The project is funded by the Croatian Science Foundation (HRZZ) through the “Installation Research Projects” line (UIP-2020-02). The HRZZ announced that the SIMON project was selected for funding in this program.

Project Goals

The SIMON project has several interrelated goals focused on developing an automated system, understanding algorithm behavior, and contributing to the scientific community and broader society.

Goals:

Explore dataset characteristics
The first step was to analyze the features of various datasets (from education, economics, and social sciences) - the number of variables, relationships among them, missing data, distribution differences, etc. These are the “dataset attributes” the system uses for decision-making.
Analyze algorithm behavior
For numerous dataset-algorithm combinations (e.g., regression, decision trees, neural networks), the project tests how each algorithm performs on different data types, which parameters are important, and where algorithms fail. This builds “knowledge about algorithms.”
Develop meta-model(s) for recommendation
A meta-model learns from experience - the base model learns from data, while the meta-model learns from “models + datasets.” It recommends the most likely suitable algorithm based on dataset descriptions. Approaches include algorithm ranking, multi-criteria methods, and performance prediction.
Implement an intelligent system
The final output is a software prototype where a user can input data and receive algorithm recommendations. The system considers dataset characteristics and recommends the most appropriate algorithm or configuration.
Evaluate and validate the system
The recommendations will be tested on real datasets from the social sciences and business domains to verify functionality, accuracy, and identify areas for improvement.
Develop research capacity and infrastructure
Since the UIP program supports establishing new research groups, the goal includes building a team in the field of meta-learning and its applications in social sciences. The project funds equipment, young researchers (students, PhD candidates), and infrastructure.
Dissemination and long-term sustainability
Project results have been published in over 40 scientific papers (some in top-ranked journals) and presented at international conferences. The team plans to use results in education, expand collaborations, and ensure long-term sustainability through new national and international projects.

Duration and Resources

The SIMON project runs from May 2021 to April 2026.

Total budget: €146,742.78

The project is part of HRZZ’s broader strategy to support independent research careers and the formation of new research groups in Croatia.

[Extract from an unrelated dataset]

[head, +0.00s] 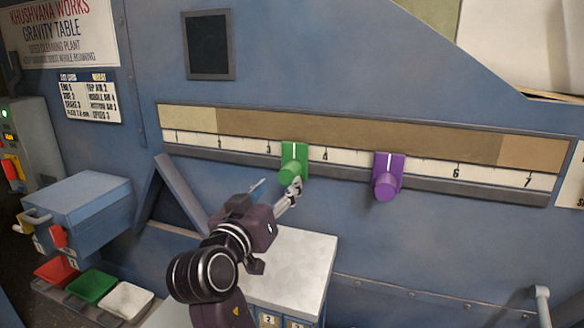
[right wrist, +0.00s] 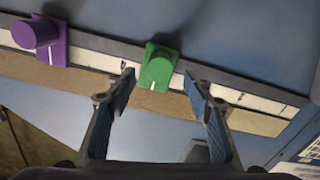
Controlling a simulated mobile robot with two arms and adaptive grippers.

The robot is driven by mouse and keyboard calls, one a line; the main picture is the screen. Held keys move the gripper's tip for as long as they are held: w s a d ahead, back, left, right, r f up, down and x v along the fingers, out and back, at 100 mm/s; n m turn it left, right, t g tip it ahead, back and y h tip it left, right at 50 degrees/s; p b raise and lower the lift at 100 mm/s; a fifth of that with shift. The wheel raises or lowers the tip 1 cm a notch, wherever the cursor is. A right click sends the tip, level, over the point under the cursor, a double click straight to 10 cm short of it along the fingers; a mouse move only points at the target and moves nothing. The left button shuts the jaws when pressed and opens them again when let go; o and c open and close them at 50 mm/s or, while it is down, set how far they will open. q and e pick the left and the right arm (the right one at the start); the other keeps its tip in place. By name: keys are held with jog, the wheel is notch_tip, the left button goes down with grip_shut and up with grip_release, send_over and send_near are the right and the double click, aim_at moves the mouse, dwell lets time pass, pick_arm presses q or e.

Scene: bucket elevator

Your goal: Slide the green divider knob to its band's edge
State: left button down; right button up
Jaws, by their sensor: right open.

Key Activities (Methodology)

To achieve its objectives, the project follows these steps:

Data collection and selection
Identify representative datasets from social sciences (education, economics, sociology) and develop a repository.
Feature extraction
For each dataset, compute metadata - e.g., number of attributes, variability, correlations, instances, proportion of non-numeric variables, distributions, etc. These describe the dataset for meta-models.
Experimental testing of algorithms
Test numerous machine learning algorithms (e.g., regressions, decision trees, ensembles, neural networks) with varying parameters on each dataset. Record performance metrics (accuracy, precision, error rates).
Result analysis and meta-knowledge modeling
Develop models linking dataset characteristics to algorithm performance - e.g., “If the dataset has many highly correlated attributes, algorithm X will likely outperform algorithm Y.”
Recommendation system development
Combine the meta-model and software infrastructure into an algorithm recommender system. Users upload datasets, and the system analyzes and returns recommendations.
Validation on independent data
Test reliability using datasets not included in training to ensure generalization to new scenarios.
Improvements and iterations
Iteratively refine models and interface based on observed errors, uncertainties, and limitations.
Dissemination and community engagement
Publish results, host workshops, and potentially open the system for other researchers to test and integrate.

Expected Contributions and Applications

The SIMON project brings multiple benefits - both scientific and practical:

Simplified research workflow:
Particularly valuable in social and humanities research, where users often lack deep expertise in AI and ML.
Time and resource savings:
Instead of manually testing dozens of algorithms and parameters, the system provides quick recommendations.
Better understanding of algorithm behavior:
Meta-learning insights help explain why certain algorithms perform better on specific data types.
Promotion of interdisciplinary work:
Bridges computer science (machine and meta-learning) with social sciences, economics, and education.
Foundation for future systems:
The developed system can be extended and applied beyond the social sciences.
Development of research infrastructure in Croatia:
Builds a new research group, trains young scientists (e.g., Marija Pokos Lukinec and Dunja Višnjić), and strengthens national capacity for AI-driven research.

Limitations and Challenges

Every project faces challenges, and SIMON is no exception:

Diversity of datasets:
Social science data are often heterogeneous - varying sizes, unbalanced distributions, missing data, and mixed variable types (text, categorical).
Overfitting risk:
Meta-models might learn recommendations that perform well on training data but generalize poorly.
Interpretability limits:
While the system can recommend algorithms, users still need to interpret and validate results.
Resources and scalability:
Testing numerous algorithms across datasets requires substantial computational resources.
Maintenance and sustainability:
Post-funding, the system’s continuity will rely on new projects, collaborations, or institutional support.